-- SHORT EXERCISE --
Quote the listing in full, exactly as given, minus any pictures.

-- DATA SECTION --
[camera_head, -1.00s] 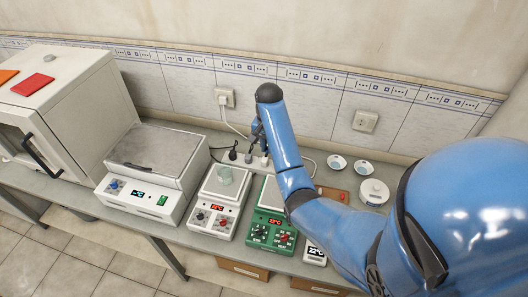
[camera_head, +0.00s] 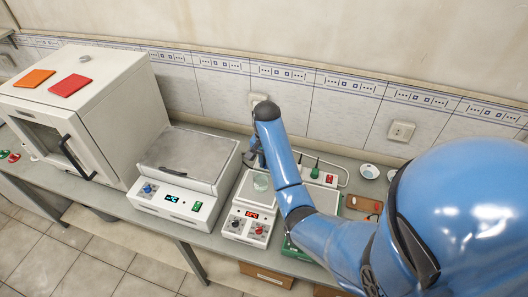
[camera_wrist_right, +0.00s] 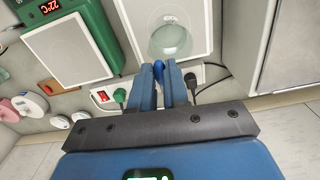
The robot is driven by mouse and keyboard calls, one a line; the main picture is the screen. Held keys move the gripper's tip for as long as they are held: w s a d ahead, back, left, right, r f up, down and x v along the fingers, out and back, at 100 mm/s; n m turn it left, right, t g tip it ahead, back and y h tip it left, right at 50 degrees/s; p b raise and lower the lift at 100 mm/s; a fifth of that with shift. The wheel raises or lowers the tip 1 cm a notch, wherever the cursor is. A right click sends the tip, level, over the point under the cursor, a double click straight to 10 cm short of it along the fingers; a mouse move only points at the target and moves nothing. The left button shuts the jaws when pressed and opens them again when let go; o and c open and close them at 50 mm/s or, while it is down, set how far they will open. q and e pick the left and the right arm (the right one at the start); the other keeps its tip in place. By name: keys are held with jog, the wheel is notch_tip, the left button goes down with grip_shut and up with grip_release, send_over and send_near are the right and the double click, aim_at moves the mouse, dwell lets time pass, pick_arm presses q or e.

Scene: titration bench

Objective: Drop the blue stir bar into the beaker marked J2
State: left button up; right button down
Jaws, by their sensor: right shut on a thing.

-- RESPONSE --
[camera_head, -1.00s] 
[camera_head, +0.00s] 
[camera_wrist_right, +0.00s] 
The robot is driven by mouse and keyboard calls, one a line; the main picture is the screen. Held keys move the gripper's tip for as long as they are held: w s a d ahead, back, left, right, r f up, down and x v along the fingers, out and back, at 100 mm/s; n m turn it left, right, t g tip it ahead, back and y h tip it left, right at 50 degrees/s; p b raise and lower the lift at 100 mm/s; a fifth of that with shift. The wheel raises or lowers the tip 1 cm a notch, wherever the cursor is. A right click sends the tip, level, over the point under the cursor, a double click straight to 10 cm short of it along the fingers; a mouse move only points at the target and moves nothing. The left button shuts the jaws when pressed and opens them again when let go; o and c open and close them at 50 mm/s or, while it is down, set how far they will open. q and e pick the left and the right arm (the right one at the start); the other keeps its tip in place. By name: keys are held with jog, the wheel is notch_tip, the left button goes down with grip_shut and up with grip_release, send_over and send_near are the right and the double click, aim_at moves the mouse, dwell lets time pass, pick_arm presses q or e.

Scene: titration bench

Objective: Drop the blue stir bar into the beaker marked J2
State: left button up; right button down
Jaws, by their sensor: right shut on a thing.

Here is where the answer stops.